■ EXERCISE BRIEF
Gather up the lines with the word "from" in them.

[DATASET SECTION start]

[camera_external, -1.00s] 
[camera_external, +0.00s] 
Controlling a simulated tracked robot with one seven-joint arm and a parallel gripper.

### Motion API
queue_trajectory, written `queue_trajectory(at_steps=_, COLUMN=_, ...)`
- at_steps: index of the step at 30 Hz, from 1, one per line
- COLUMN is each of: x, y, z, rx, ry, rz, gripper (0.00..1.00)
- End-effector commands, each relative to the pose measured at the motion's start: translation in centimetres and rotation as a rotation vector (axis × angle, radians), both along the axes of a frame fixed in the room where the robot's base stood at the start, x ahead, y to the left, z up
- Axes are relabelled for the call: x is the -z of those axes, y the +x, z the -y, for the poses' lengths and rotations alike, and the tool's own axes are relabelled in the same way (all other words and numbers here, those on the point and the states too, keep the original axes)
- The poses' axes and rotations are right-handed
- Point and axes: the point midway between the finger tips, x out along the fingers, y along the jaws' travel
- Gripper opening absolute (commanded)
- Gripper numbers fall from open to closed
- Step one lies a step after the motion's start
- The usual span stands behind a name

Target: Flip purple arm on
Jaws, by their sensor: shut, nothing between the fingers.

[DATASET SECTION end]

■ SOLVED PROBLEM
- at_steps: index of the step at 30 Hz, from 1, one per line
- Gripper numbers fall from open to closed

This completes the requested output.